North isn’t quite where it used to be. The north magnetic pole has been drifting so fast that past estimates are no longer accurate.

The magnetic north pole is wandering about 55km a year.
The magnetic north pole is wandering about 55km a year.

North isn’t quite where it used to be. Earth’s north magnetic pole has been drifting so fast in the last few decades that scientists say that past estimates are no longer accurate enough for precise navigation.

Yesterday, they released an update of where magnetic north really was, nearly a year ahead of schedule.

The magnetic north pole is wandering about 55km a year. It crossed the international date line in 2017, and is leaving the ­Canadian Arctic on its way to ­Siberia.

The constant shift is a problem for compasses in smartphones and some consumer electronics.
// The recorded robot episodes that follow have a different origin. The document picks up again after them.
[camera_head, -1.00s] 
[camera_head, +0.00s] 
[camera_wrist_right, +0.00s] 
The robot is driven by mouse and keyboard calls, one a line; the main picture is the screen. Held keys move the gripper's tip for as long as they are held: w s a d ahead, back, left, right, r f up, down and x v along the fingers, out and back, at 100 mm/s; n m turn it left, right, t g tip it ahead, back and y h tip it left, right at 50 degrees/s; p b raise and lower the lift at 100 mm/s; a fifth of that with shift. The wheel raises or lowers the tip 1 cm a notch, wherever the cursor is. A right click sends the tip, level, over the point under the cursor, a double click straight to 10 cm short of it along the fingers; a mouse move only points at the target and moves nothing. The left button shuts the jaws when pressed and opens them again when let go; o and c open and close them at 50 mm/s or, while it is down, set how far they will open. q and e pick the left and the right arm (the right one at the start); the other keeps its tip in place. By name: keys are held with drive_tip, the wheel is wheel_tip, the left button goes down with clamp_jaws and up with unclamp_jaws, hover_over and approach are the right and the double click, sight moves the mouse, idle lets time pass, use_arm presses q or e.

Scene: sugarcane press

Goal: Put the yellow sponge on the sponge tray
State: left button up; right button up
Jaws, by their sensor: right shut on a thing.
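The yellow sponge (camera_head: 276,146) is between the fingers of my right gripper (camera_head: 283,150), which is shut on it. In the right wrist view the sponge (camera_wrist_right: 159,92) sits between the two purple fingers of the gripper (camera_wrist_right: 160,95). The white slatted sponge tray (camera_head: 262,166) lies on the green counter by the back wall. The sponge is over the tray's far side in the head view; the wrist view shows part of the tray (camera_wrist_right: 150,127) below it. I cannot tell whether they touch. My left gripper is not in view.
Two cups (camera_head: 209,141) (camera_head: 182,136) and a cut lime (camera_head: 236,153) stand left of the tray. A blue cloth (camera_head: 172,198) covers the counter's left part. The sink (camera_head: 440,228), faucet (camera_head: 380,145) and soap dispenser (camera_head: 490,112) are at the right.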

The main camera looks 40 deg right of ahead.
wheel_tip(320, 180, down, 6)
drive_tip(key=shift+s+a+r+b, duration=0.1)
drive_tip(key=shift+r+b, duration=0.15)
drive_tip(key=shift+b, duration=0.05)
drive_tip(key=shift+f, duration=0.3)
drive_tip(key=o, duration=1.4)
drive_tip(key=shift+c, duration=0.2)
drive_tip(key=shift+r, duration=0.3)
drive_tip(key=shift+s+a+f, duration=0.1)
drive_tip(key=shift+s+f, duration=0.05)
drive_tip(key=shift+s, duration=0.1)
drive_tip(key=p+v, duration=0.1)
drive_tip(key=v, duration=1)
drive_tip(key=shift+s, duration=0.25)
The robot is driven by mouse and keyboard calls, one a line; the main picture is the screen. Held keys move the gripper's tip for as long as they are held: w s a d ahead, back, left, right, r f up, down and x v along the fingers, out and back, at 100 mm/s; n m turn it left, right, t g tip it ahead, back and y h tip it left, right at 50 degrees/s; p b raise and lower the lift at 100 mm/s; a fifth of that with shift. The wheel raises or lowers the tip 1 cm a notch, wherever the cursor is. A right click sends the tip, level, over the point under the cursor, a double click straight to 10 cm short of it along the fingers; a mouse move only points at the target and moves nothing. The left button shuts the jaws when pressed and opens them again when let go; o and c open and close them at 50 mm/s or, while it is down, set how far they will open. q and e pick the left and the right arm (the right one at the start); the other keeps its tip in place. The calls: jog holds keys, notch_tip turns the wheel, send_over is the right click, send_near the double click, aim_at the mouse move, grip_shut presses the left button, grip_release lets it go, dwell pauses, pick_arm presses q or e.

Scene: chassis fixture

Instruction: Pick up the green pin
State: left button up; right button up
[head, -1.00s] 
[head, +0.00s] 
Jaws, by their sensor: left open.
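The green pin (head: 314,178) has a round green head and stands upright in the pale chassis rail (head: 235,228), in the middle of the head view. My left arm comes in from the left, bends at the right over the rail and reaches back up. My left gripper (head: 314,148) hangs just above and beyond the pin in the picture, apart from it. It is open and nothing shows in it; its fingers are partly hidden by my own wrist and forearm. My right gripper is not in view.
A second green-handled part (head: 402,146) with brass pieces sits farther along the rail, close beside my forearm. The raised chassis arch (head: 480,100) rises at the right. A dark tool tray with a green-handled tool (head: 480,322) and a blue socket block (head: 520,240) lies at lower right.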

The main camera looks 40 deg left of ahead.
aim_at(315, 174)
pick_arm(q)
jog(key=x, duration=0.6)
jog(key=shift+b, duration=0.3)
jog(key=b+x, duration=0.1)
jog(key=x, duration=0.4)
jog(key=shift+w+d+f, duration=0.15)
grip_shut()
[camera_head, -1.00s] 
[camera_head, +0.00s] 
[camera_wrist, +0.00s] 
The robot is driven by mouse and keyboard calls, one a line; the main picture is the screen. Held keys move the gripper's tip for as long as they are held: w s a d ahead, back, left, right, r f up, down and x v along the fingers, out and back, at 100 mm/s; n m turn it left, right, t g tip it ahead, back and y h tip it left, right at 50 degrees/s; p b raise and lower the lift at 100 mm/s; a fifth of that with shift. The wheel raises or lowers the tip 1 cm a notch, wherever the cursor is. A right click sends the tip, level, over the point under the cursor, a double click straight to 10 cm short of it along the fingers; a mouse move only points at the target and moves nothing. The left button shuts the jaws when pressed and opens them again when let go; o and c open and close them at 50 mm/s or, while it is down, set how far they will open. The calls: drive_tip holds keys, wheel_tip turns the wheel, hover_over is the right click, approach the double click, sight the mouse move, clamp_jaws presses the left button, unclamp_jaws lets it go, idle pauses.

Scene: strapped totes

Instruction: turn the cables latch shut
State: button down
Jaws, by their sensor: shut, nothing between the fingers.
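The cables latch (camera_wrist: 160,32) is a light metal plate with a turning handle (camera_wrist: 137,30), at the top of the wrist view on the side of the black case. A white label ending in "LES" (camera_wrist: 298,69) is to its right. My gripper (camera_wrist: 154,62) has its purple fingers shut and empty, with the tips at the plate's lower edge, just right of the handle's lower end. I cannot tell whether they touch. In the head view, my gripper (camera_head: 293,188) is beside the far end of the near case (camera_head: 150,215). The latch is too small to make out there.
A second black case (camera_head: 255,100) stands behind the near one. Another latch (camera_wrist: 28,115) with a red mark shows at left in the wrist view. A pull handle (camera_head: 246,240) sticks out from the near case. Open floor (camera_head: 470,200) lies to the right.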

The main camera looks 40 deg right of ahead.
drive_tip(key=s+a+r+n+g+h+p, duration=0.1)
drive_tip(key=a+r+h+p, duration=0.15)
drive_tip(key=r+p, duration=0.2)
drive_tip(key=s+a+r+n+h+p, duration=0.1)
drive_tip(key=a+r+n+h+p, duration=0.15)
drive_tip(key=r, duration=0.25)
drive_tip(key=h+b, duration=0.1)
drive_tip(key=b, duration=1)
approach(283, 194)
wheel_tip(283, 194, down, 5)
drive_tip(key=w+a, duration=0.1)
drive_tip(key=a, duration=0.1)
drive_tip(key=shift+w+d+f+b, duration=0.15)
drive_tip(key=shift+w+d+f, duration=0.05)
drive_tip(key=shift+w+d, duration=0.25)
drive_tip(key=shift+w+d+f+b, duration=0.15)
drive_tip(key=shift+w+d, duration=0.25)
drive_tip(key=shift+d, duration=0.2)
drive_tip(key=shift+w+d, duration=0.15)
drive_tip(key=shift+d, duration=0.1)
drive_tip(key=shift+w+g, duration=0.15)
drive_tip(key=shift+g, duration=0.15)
Airplanes and boats also relied on magnetic north, usually as backup navigation, said University of Colorado geophysicist Arnaud Chulliat, lead author of the newly issued World Magnetic Model. GPS isn’t affected because it’s ­satellite-based.

The military depends on where magnetic north is for navigation and parachute drops, while NASA, the Federal Aviation Administration and US Forest Service also use it.

Airport runway names are based on their direction towards magnetic north and their names change when the poles moved. For example, the airport in Fairbanks, Alaska, renamed a runway 1L-19R to 2L-20R in 2009.

The US National Oceanic and Atmospheric Administration and the UK tend to update the location of the magnetic north pole every five years in ­December, but this update came early because of the pole’s faster movement.

The movement of the magnetic north pole “is pretty fast,” Dr Chulliat said.

Since 1831 when it was first measured in the Canadian Arctic, it has moved about 2300km towards Siberia. Its speed jumped from about 15km to 55km per year since 2000.

The reason was turbulence in Earth’s liquid outer core. There was a hot liquid ocean of iron and nickel in the planet’s core where the motion generates an electric field, said University of Maryland geophysicist Daniel Lathrop, who wasn’t part of the team monitoring the magnetic north pole.

“It has changes akin to weather,” Professor Lathrop said.

“We might just call it magnetic weather.”

The magnetic south pole is moving far slower than the north.

In general Earth’s magnetic field is getting weaker, leading scientists to say it will eventually flip, where the north and south pole changes polarity, like a bar magnet flipping over. It has happened numerous times in Earth’s past, but not in the past 780,000 years.

“It’s not a question of if it’s going to reverse, the question is when it’s going to reverse,” Professor Lathrop said.

When it reverses, it won’t be like a coin flip, but take 1000 or more years, experts say.

Professor Lathrop sees a flip coming sooner rather than later because of the weakened magnetic field and an area over the South Atlantic that has already reversed beneath Earth’s surface.

That could bother some birds that use magnetic fields to navigate. And an overall weakening of the magnetic field isn’t good for satellites or astronauts.

The magnetic field shields Earth from some dangerous radiation, Professor Lathrop said.